* [Exercise aim] Pull every line containing "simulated" from the entries.

* [Material to process]
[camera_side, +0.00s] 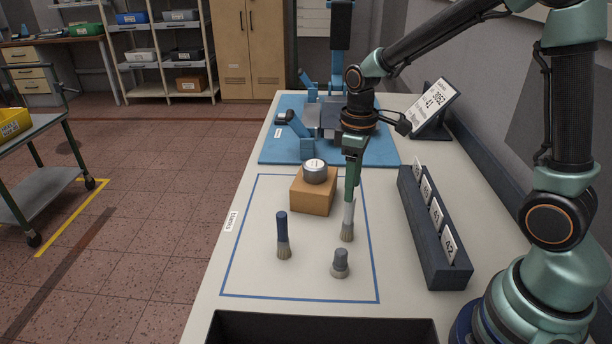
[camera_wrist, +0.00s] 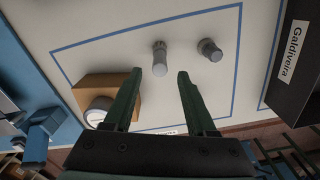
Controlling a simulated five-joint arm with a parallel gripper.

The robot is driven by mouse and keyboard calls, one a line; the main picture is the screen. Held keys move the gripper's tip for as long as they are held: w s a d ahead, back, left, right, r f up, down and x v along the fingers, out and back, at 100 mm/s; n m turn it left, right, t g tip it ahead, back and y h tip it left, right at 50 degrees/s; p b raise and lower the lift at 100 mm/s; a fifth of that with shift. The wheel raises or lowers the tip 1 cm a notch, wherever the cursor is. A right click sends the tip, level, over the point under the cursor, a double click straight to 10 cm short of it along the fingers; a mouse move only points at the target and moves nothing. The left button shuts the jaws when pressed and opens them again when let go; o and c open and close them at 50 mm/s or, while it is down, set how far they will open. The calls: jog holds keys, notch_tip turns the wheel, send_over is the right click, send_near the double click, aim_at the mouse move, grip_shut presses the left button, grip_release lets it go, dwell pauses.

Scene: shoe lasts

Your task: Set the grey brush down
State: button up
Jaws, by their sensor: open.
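The grey brush (camera_side: 348,221) stands upright on its bristles on the white table, inside the blue outlined area. In the wrist view the grey brush (camera_wrist: 160,60) shows in line with the gap between my fingertips, with space on both sides. My gripper (camera_side: 350,199) points down directly over it; its two green fingers (camera_wrist: 159,77) are apart and hold nothing. In the side view the fingers overlap the top of the handle, so I cannot tell how far they reach down beside it.
A blue-handled brush (camera_side: 283,234) stands to the left. A small grey knobbed piece (camera_side: 340,263) is in front. A tin (camera_side: 315,171) sits on a wooden block (camera_side: 313,194) behind. A dark card rack (camera_side: 435,230) is at right, a dark crate (camera_side: 320,328) at the near edge.

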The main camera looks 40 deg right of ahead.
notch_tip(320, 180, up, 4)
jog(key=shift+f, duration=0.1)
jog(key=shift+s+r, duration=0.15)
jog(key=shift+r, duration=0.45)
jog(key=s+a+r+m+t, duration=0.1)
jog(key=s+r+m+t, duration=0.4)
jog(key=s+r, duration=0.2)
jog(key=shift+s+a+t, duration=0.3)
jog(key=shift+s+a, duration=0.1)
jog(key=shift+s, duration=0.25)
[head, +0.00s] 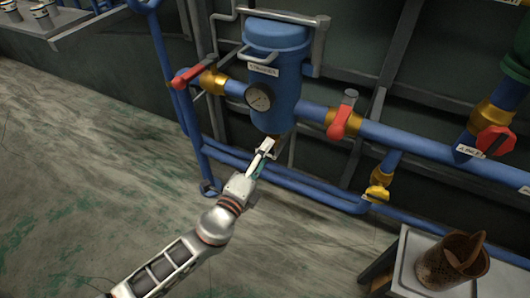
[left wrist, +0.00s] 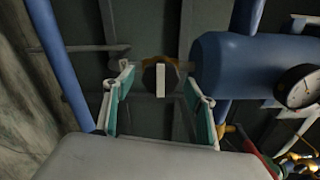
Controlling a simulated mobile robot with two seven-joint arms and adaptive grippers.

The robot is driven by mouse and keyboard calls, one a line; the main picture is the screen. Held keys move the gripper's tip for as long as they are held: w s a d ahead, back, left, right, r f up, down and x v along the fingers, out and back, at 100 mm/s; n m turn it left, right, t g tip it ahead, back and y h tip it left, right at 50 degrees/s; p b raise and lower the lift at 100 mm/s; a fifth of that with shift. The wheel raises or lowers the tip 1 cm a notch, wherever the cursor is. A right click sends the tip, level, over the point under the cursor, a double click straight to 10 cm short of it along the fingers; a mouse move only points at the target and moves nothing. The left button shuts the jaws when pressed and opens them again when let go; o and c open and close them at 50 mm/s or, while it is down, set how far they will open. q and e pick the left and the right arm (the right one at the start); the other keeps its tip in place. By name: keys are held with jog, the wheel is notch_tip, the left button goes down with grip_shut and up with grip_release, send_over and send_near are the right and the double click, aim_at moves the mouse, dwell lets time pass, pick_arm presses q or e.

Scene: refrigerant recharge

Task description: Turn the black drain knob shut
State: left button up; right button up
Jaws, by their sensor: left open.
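The black drain knob (left wrist: 149,79) shows in the left wrist view as a dark round shape with a pale upright bar across its front. A brass fitting shows at its edges. It lies in line with the gap between the teal-padded fingers of my left gripper (left wrist: 160,104). The fingers stand apart, one on each side of it, and I cannot tell whether either touches it. In the head view my left gripper (head: 263,158) is just below the blue strainer body (head: 277,80), and the knob is mostly hidden there. My right gripper is out of view.
Blue pipes run behind and below the gripper. Red-handled valves (head: 343,118) and (head: 193,74) flank the strainer, with a gauge (head: 258,97) on its front. A small table (head: 408,268) with a rusty bucket (head: 450,262) stands at lower right. The floor at left is clear.

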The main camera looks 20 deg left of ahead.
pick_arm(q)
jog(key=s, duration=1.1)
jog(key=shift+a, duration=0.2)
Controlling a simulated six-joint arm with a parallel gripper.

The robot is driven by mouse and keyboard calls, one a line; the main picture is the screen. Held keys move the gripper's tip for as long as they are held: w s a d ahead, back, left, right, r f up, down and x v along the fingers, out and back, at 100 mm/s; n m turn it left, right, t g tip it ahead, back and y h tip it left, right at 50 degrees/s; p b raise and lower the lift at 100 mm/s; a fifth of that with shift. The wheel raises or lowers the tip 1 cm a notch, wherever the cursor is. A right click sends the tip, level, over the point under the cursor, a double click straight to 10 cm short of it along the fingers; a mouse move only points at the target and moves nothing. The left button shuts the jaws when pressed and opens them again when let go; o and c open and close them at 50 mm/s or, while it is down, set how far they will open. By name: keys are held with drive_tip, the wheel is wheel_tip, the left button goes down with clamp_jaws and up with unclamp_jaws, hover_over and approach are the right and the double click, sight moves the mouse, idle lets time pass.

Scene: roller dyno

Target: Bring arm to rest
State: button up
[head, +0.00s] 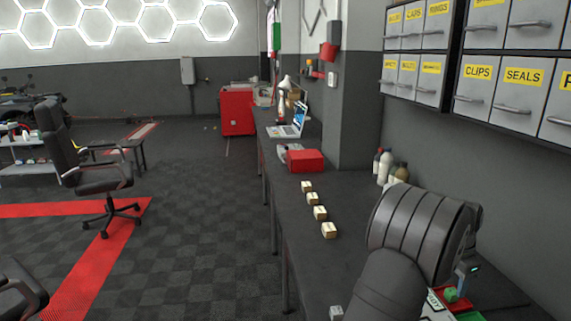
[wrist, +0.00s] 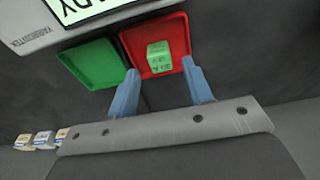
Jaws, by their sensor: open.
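My arm reaches over the dark bench at the lower right in the head view, its bulky joint hiding much of the bench there. My gripper (wrist: 160,67) is open, its two blue fingers apart with nothing held between them. A green cube (wrist: 159,56) with lettering lies in a red tray (wrist: 177,28), just beyond the fingertips in the wrist view. The cube also shows in the head view (head: 451,295). An empty green tray (wrist: 88,62) is beside the red one. A grey device (wrist: 40,33) with a lit display stands beyond the trays.
Several small cream boxes (head: 320,213) stand in a row along the bench (head: 285,222). Beyond them are a red box (head: 305,160) and a laptop (head: 290,125). Bottles (head: 384,166) stand by the wall. Labelled drawers (head: 505,85) hang at the upper right.

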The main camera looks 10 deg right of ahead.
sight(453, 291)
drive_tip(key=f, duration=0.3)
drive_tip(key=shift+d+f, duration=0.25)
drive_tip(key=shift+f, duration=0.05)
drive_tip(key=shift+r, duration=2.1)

* [Completed task]
Controlling a simulated five-joint arm with a parallel gripper.
Controlling a simulated mobile robot with two seven-joint arms and adaptive grippers.
Controlling a simulated six-joint arm with a parallel gripper.

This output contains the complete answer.